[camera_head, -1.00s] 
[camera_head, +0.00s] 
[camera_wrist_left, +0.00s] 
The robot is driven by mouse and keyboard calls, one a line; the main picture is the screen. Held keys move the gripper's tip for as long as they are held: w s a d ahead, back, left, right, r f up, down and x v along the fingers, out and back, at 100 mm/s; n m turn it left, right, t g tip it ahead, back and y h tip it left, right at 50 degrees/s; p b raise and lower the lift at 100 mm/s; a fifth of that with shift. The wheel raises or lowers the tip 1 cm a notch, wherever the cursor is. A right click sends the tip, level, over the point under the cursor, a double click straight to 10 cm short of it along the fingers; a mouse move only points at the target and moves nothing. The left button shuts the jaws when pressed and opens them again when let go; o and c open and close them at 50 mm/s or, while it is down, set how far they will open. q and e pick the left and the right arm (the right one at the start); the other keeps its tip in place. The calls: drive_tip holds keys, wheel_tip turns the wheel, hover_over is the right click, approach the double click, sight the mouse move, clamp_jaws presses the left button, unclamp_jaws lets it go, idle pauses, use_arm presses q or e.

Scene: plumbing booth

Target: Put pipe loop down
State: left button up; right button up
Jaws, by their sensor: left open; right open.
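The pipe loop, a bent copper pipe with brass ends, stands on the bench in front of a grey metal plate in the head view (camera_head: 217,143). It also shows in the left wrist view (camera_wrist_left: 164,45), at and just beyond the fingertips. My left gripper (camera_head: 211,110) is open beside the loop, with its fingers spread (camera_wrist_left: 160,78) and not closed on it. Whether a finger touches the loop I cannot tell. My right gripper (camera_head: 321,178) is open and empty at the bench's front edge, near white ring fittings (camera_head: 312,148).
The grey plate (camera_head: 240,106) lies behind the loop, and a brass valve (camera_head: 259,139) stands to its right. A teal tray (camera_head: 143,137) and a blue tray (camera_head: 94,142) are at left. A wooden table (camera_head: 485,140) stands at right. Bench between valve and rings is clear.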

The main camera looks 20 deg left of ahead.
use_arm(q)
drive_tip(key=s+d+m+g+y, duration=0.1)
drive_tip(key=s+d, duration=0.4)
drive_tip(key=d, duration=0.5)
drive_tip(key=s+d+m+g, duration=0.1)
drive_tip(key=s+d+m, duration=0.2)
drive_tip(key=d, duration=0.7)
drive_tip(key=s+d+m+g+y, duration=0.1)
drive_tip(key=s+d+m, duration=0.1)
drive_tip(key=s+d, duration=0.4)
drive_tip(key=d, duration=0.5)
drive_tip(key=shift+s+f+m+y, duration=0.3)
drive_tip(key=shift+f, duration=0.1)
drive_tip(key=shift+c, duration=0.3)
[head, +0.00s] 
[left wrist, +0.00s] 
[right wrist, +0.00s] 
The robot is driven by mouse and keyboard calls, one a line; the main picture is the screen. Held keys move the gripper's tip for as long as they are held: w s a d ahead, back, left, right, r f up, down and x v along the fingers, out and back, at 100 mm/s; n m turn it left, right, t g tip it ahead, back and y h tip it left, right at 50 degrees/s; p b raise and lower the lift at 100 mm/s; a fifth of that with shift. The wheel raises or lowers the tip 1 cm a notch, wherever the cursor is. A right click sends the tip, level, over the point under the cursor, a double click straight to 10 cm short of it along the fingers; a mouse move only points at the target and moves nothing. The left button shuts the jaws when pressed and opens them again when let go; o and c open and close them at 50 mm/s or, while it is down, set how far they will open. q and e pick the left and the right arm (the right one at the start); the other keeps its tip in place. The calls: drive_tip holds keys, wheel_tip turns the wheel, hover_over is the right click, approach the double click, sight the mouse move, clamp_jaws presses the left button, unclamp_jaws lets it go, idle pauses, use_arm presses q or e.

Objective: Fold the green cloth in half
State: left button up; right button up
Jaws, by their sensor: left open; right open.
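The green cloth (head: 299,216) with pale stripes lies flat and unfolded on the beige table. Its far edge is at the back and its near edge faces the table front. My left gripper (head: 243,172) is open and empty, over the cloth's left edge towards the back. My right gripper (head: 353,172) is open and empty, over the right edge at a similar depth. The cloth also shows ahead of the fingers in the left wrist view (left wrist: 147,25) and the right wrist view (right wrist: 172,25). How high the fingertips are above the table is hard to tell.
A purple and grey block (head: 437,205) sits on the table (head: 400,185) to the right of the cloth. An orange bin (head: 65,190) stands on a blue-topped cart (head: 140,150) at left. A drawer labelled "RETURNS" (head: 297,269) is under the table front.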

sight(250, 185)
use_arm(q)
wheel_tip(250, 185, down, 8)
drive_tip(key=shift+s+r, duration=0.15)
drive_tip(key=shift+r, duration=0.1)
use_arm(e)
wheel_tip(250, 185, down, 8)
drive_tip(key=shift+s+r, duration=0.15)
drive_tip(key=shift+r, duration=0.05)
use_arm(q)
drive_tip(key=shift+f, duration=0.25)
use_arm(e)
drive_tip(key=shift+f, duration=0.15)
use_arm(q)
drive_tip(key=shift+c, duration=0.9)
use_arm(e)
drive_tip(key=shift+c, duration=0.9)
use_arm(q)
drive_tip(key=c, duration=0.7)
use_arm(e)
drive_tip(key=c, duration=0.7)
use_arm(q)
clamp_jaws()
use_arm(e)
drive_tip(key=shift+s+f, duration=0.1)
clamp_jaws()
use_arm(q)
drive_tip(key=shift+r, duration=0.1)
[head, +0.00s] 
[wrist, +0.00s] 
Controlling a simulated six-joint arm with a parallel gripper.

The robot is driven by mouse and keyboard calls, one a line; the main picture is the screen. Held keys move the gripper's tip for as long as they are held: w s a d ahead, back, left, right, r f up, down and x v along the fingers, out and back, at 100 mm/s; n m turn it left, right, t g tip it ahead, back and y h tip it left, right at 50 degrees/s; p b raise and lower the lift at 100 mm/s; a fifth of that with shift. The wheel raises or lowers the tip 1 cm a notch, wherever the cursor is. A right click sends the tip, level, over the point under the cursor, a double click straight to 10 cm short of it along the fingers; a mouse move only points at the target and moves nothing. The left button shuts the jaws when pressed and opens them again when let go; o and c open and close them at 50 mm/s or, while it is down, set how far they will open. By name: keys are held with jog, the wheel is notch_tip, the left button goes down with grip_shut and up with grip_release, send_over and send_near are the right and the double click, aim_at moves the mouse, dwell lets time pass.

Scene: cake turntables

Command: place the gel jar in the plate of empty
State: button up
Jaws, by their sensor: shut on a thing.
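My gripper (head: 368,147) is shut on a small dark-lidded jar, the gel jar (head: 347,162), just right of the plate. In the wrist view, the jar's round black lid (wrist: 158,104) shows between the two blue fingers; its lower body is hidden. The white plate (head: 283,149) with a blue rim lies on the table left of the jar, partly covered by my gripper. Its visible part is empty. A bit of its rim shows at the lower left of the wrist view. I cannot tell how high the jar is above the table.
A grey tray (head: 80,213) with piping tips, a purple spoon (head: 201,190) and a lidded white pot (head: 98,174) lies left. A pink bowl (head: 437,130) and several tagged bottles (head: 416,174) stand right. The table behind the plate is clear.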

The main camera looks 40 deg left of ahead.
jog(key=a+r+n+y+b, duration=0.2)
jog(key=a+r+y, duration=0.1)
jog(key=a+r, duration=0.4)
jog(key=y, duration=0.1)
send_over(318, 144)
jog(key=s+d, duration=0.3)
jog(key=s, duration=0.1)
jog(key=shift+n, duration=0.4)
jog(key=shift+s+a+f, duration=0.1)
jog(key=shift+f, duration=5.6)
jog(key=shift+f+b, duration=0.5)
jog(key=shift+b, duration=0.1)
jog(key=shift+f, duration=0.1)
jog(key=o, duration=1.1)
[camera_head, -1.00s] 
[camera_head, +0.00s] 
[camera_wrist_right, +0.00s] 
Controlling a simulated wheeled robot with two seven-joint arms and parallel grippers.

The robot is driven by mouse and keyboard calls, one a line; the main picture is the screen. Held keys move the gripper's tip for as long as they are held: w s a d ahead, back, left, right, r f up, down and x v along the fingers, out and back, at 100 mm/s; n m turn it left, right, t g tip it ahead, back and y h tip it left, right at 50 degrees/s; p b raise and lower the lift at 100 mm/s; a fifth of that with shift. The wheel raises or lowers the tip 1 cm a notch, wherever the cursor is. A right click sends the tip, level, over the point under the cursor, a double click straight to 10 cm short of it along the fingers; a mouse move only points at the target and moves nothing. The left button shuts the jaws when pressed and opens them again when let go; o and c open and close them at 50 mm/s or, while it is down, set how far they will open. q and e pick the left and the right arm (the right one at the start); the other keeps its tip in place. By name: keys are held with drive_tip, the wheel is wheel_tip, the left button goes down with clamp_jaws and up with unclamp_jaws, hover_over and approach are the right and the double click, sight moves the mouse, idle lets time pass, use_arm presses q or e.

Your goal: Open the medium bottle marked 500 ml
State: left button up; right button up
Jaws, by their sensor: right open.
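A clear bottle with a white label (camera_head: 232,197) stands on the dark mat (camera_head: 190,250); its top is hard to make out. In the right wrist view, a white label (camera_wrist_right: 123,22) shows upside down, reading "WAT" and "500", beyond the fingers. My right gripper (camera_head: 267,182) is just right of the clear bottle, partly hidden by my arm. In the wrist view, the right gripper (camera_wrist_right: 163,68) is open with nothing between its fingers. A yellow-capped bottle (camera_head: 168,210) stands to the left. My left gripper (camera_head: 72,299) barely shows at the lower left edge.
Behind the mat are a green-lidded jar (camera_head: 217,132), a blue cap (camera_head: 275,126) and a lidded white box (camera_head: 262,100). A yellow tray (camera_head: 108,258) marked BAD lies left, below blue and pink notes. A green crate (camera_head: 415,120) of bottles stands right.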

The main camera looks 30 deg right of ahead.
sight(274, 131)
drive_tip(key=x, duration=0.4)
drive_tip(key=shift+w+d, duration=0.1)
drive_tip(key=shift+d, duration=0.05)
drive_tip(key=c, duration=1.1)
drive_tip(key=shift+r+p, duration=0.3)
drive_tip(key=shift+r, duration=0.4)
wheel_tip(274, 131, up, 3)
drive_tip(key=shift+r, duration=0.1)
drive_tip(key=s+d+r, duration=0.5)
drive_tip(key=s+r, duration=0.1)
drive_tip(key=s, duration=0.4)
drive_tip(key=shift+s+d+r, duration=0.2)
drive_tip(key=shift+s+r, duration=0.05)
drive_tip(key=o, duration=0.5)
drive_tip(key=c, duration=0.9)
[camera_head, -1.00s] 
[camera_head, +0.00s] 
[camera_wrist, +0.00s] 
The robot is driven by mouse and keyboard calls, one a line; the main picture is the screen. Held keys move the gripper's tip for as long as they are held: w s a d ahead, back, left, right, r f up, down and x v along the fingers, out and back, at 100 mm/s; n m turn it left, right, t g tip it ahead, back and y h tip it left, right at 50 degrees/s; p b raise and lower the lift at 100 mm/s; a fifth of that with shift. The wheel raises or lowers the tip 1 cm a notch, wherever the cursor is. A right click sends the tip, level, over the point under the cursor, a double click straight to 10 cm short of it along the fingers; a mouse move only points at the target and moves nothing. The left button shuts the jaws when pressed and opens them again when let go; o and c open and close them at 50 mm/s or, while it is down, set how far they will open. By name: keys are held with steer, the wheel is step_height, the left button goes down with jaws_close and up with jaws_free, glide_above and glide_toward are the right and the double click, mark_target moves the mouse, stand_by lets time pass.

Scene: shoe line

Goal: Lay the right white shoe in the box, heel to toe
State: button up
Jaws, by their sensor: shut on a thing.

+===+

- WHAT TO WORK ON
Show every line that contains the word "parallel".

- TASK RESULT
Controlling a simulated six-joint arm with a parallel gripper.
Controlling a simulated wheeled robot with two seven-joint arms and parallel grippers.

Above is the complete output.